What is needed:
Pull out every line from the listing that has the word "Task".

Stored data:
───
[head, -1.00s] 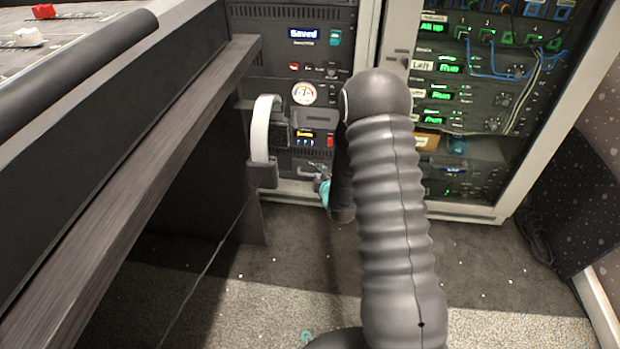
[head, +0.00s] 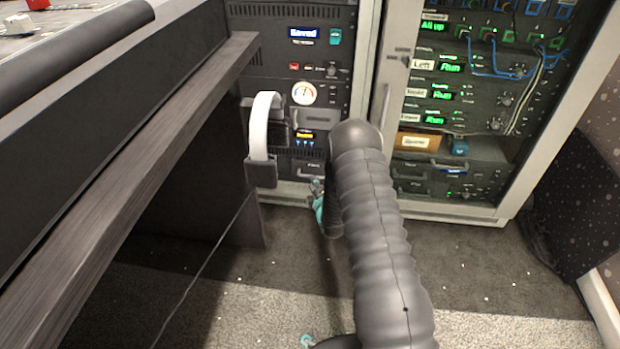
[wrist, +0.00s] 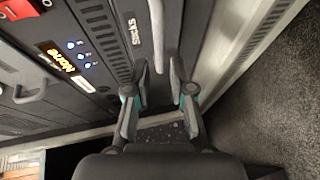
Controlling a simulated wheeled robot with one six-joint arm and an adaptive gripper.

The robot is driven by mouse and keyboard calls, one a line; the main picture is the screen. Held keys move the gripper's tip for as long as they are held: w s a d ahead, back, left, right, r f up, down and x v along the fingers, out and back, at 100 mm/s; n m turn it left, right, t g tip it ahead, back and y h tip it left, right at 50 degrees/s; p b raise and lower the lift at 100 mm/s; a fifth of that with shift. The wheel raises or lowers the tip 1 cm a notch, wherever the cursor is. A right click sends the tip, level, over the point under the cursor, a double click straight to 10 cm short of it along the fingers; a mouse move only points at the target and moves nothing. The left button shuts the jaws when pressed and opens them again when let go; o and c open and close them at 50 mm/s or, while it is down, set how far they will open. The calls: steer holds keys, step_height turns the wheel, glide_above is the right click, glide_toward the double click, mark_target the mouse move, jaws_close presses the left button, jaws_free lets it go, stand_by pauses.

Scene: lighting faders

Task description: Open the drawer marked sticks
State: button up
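The dark drawer marked STICKS (wrist: 122,30) is at the top centre of the wrist view, its white label reading sideways. Its face looks flush with the rack. A pale grey bar handle (wrist: 157,38) runs along it. My gripper (wrist: 160,72) is open, with one fingertip on each side of the handle's near end in the picture; I see no clear contact. In the head view my gripper (head: 318,190) is low at the left rack, mostly hidden behind my arm. The drawer's low front (head: 304,168) is partly hidden there too.
Above the drawer is a unit with a lit orange display (wrist: 62,58) and another handle (wrist: 32,92). A desk (head: 120,170) with a white-banded headphone hanger (head: 262,125) stands left. An open rack (head: 480,110) with cables is right.

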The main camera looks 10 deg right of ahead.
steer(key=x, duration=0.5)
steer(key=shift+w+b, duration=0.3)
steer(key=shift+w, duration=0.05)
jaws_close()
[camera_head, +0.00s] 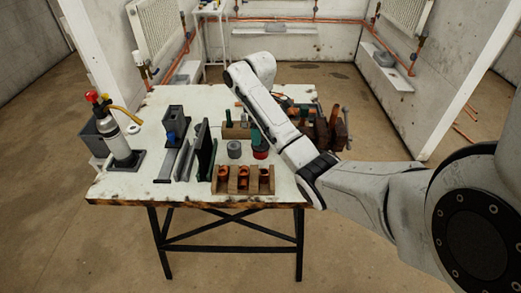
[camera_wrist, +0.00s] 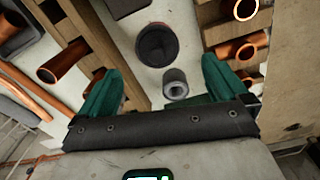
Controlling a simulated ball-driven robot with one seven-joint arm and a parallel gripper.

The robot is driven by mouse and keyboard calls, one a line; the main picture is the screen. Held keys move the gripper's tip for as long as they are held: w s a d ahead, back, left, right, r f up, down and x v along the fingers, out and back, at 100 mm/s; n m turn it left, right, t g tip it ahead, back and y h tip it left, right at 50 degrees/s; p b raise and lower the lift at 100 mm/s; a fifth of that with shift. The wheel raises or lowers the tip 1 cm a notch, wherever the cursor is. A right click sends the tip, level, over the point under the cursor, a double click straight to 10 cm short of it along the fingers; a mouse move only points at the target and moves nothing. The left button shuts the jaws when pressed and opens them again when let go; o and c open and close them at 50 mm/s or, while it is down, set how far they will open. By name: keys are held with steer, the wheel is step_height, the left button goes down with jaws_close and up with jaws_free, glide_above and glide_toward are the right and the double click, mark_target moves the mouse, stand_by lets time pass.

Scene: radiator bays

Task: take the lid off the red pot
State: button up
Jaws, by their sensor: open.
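The red pot (camera_head: 261,152) stands on the white-topped workbench in the head view, partly covered by my arm. Its red side shows below a dark top. In the wrist view a round dark lid (camera_wrist: 157,45) with a thin reddish edge shows from above, beyond my fingertips. My gripper (camera_wrist: 162,70) is open, with two green fingers spread wide and nothing held between them. The pot is apart from both fingers. In the head view my forearm hides much of the gripper.
A grey cylinder (camera_head: 234,149) stands just left of the pot; it also shows in the wrist view (camera_wrist: 175,84). A wooden rack (camera_head: 243,181) with copper fittings is at the front edge. A vise (camera_head: 335,130) is at right, a gas bottle (camera_head: 117,143) at left.

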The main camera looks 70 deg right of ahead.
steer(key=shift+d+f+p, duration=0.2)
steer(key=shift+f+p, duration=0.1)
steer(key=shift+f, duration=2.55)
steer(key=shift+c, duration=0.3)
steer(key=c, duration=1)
───
Right answer:
Task description: Open the drawer marked sticks
Task: take the lid off the red pot

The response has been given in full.